Perhaps no country better exemplifies the resource curse than Angola: although the country has vast natural wealth in the form of diamonds and oil, it remains one of the least developed countries in the world. Rather than using their resources to diversify into secondary and tertiary economic sectors, differing political factions instead use oil and diamond extraction to exercise hegemonic power over their community.
This abuse of wealth began with the colonial Portuguese empire. The colonists had established an oil extraction process that dominated the economy, in addition to the bifurcation of Angolan society into ‘white’ Portuguese colonists and ‘black’ Angolan natives – the latter category also included mestiços, who were of mixed African and Portuguese descent and were more educated than their indigenous counterparts. Racism and limited economic mobility led to dissatisfaction among the middle-class, often foreign-educated mestiços; they formed the Luanda-based Popular Movement for the Liberation of Angola (MPLA). Poorer, rural Angolans also had grievances with the government, in particular the inhumane labour laws that governed the oil extraction and agriculture industries. This led to the creation of the National Front for the Liberation of Angola (FNLA), which later established the National Union for the Total Independence of Angola (UNITA). Although these factions had formed a tenuous alliance during the war of independence, Portugal’s withdrawal from the colony led to a power vacuum that all parties were desperate to fill.
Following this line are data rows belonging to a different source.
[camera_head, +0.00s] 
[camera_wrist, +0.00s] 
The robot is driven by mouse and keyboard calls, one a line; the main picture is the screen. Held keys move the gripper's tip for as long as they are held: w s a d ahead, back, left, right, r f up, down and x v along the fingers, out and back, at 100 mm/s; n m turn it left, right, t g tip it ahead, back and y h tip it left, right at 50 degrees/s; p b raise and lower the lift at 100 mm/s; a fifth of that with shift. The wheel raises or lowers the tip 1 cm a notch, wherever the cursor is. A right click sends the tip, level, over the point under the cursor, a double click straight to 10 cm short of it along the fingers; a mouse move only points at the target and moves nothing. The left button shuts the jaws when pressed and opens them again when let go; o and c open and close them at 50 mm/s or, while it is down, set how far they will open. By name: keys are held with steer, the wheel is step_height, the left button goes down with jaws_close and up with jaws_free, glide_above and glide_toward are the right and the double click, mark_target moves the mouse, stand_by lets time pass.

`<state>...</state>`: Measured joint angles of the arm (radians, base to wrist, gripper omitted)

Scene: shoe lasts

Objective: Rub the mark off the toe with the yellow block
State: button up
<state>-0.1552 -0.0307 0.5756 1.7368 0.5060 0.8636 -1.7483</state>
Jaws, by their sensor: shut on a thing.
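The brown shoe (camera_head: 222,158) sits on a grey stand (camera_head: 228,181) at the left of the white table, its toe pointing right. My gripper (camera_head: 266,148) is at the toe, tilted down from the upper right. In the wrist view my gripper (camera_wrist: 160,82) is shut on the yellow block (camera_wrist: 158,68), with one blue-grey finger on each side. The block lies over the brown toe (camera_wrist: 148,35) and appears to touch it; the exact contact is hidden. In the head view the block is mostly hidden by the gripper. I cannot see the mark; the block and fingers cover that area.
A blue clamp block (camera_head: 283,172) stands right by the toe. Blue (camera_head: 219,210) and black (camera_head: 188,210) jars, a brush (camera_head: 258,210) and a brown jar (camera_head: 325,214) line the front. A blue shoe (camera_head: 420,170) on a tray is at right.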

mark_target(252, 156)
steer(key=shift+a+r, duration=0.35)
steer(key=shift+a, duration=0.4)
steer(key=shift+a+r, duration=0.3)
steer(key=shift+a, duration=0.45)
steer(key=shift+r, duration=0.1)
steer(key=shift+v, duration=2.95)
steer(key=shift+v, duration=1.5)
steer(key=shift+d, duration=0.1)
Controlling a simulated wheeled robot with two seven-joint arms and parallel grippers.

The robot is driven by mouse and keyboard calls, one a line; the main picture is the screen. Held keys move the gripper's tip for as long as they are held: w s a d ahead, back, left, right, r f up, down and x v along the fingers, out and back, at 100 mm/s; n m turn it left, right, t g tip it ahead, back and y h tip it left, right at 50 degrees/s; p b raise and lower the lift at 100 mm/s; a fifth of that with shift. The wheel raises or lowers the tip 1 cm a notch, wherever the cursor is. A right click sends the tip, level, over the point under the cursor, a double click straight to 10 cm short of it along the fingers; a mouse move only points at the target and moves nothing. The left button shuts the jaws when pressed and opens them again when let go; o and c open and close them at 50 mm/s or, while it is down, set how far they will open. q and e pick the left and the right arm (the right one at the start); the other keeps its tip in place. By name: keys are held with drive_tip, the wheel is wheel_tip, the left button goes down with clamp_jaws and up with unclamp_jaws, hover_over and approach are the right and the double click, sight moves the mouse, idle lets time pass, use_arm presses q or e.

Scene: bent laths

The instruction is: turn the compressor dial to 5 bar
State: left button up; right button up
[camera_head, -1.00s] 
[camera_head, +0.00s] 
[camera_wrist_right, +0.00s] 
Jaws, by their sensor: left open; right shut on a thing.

A proposed coalition government between the MPLA, FNLA, and UNITA was established at the Alvor Accord of 1975. However, it almost immediately failed, with the MPLA forcing the FNLA into exile. A power struggle occurred between the MPLA, whose centre of power was in the oil-rich coasts of Angola, and UNITA, which controlled the diamond-laden hinterland of the country. The civil war was exacerbated by the geo-politics of the age: the Cold War. The MPLA maintained a Marxist approach and was supported by Cuba and the Soviet Union, while UNITA was backed by the United States and South Africa. Successive peace agreements failed due to UNITA leader Jonas Savimbi‘s reluctance to accept the authority of the MPLA and President Jose Eduardo dos Santos’ refusal to accept any negotiations that did not result in the complete surrender of UNITA.
After Savimbi’s assassination in 2002, the United Nations (UN), in conjunction with the MPLA, successfully implemented disarmament, demobilization, and reintegration (DDR) processes for UNITA. The focus of the group shifted from armed guerrilla militia to stable political party. Since the end of the civil war, Angola has become a relatively-stable unitary presidential republic with a multiparty system.
The elections of 2008 and 2012, while controversial, were not contested by UNITA. However, the 2017 Angolan election was precedent-setting: for the first time since
1979, dos Santos would not be seeking re-election. The loss of dos Santos’ cult of personality, compounded with MPLA’s historically low results in the 2012 election – where they garnered only 70% of the vote – brought the question of whether, for the first time in its history, another party would rule the country. However, the August 2017 elections depicted a clear victory for the MPLA and its new leader Joao Lourenco, who won 61% of the vote and ran on an electoral platform of economic stimulation and anti-corruption policies.
Going forward, the question of whether Lourenco will fulfill his promises of change will be interesting to follow. The importance of third party actors (namely dos Santos) and inter- and intrastate relations will be established, particularly as they relate to Lourenco and his policies.